Clay Risen begins The Red Scare with Truman’s 1947 loyalty program and concludes with a series of 1957 Supreme Court decisions limiting the government’s power to punish dissent. In the book’s four hundred pages, James Kutcher receives one short paragraph. A more glamorous cast of characters hogs this book’s attention: Whitaker Chambers, Roy Cohn, Alger Hiss, the Hollywood Ten, J. Edgar Hoover, Senator Joseph McCarthy, Julius and Ethal Rosenberg, Henry Wallace.

Risen’s book is not without considerable merits: The prose is brisk, the detail sharp. That the topics is timely, even urgent, needs no elaboration—and the author gives none. Readers of the New York Times, where he works as a reporter, may connect the postwar logic of guilt by association to NSPM-7, the Trump administration’s national security strategy, may even analogize postwar repression to the current right-wing campaign to slander New York City Mayor Zohran Mamdani as a foreign agitator, due to his membership in the Democratic Socialists of America.

Like most histories of the Red Scare, however, Risen’s views it as an invigilation.
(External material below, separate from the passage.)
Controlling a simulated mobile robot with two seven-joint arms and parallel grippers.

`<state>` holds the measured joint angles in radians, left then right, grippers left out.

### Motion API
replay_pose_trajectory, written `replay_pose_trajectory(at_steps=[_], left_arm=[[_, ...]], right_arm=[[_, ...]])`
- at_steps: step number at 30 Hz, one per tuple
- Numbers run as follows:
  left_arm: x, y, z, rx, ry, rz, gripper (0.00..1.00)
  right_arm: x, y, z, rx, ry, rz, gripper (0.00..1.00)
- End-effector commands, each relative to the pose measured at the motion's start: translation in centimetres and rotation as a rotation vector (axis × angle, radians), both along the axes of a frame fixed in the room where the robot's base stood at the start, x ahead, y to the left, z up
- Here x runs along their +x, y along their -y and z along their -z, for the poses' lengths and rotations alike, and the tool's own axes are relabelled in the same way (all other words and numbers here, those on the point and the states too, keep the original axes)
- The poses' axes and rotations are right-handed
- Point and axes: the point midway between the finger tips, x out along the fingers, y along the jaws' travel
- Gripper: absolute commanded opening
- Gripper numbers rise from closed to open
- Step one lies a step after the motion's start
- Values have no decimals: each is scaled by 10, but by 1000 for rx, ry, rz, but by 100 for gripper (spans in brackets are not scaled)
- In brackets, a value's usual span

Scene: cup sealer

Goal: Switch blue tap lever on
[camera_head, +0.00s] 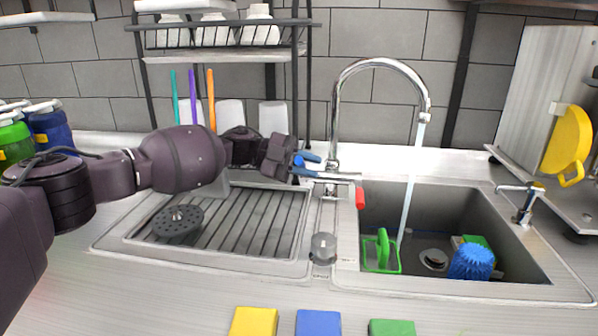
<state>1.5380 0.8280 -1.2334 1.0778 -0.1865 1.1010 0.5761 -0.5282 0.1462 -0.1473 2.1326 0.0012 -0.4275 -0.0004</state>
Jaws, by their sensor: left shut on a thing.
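The chrome tap (336,110) stands behind the sink, with its tall spout arching over the right basin. Its blue lever (312,157) points left, at the tip of my left gripper (294,160). My left arm comes in from the left over the drainboard, and the gripper is shut on the blue lever. The fingers partly hide the lever's end. A red lever (360,198) hangs at the right of the tap body. A stream of water (410,180) falls from the spout into the basin. My right gripper is not in view.
A ribbed drainboard (255,225) lies left. A dish rack (215,55) stands behind. Yellow (254,322), blue (318,323) and green (391,327) blocks lie at the front.

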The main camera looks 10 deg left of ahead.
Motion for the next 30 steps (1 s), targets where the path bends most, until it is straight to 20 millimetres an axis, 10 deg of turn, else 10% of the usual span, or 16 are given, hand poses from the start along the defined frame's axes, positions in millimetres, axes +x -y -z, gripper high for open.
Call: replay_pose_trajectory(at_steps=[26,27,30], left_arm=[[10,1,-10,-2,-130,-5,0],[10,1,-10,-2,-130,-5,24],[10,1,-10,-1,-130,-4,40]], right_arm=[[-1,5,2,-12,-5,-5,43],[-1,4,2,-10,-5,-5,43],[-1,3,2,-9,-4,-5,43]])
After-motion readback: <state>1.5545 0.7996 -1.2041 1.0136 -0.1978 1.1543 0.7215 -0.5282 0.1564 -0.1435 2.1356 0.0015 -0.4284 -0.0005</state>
The storyline identifies a spate of “dark energy” that spread panic in the corridors of power between Manhattan and Washington D.C. What needs explanation is why the repression “went far beyond what was necessary.” Given that the U.S. government controlled both oceans, owned half of the world’s wealth, and held a monopoly on the most powerful weapon in human history when Truman instituted the loyalty program, one is left to wonder much domestic repression was necessary—and exactly who thought so.

Risen ascribes the program and its foreign-policy companion, the Truman Doctrine, to a panic roiling the whole nation. “Observers in the United States,” he writes of responses to Winston Churchill’s “Iron Curtain” speech in Missouri, “were quick to conclude that the threat extended wherever Communism was found — even at home. Winning this new Cold War, they believed, would necessitate an unmitigated, unblinking effort to root out domestic subversion and dissent.” Which “observers?” Outside of Washington, public opinion snarled at Churchill’s incitement. Polls reported 18 percent of Americans approved of the speech; more than 40 percent disapproved.

“There was no question,” Risen continues in this vein of tragic necessity, that the Truman administration had to intervene in the Greek Civil War. “It is impossible to overstate just how overpowering the fear of a new world war became,” he asserts. Did the administration’s counterinsurgency really destroy a popular, anti-Nazi resistance movement of Greek workers and peasants because U.S. officials felt overpowered by fear of a wider conflagration? The imputed motivation would be more credible if Risen had showed any of them attempting to reduce the likelihood of World War III. He comes closest to doing so in praising President Dwight Eisenhower for bringing “a level of sanity to the Cold War through his New Look strategy, which reconceived the Soviet threat as a long-term, chronic challenge.” Economic warfare, global countersubversion, and nuclear brinksmanship count for sanity in this view.

In truth, the repression was necessary only to the institutions that promoted and abetted it. The Catholic Church and the U.S. Chamber of Commerce, neither of which rates a page in this book, worked assiduously with the FBI to promote the devil theory of communism because their rational interests demanded they do so. The Chamber wanted to roll back the New Deal. The FBI wanted bureaucratic legitimacy for a secret police force. The Church, itself a past target of countersubversion, wanted to preserve its moral authority from Hollywood’s mass culture. Then, as now, sensationalized mass media banked advertising dollars.

It was not hysteria that motivated the mandarins of the new American power state to isolate and censor left-wing thought and practice, sparing the New Right’s Christian nationalism and white supremacy. The national security apparatus installed under the penumbra of the Red Scare transformed dissent into criminal disloyalty in order to sabotage political imagination. What the mandarins actually feared was that they could not win the open competition of ideas enshrined in the Bill of Rights.

Today, Washington carries on its forever war against the ideals of the American Revolution, dismantling what remained of distinctions between elected official and demagogue. The cognoscenti of Manhattan and Washington may cock their ears for “vibes” and “dark energy.” But it’s not political physics. It’s not a case of the jitters. Folks, it’s tyranny.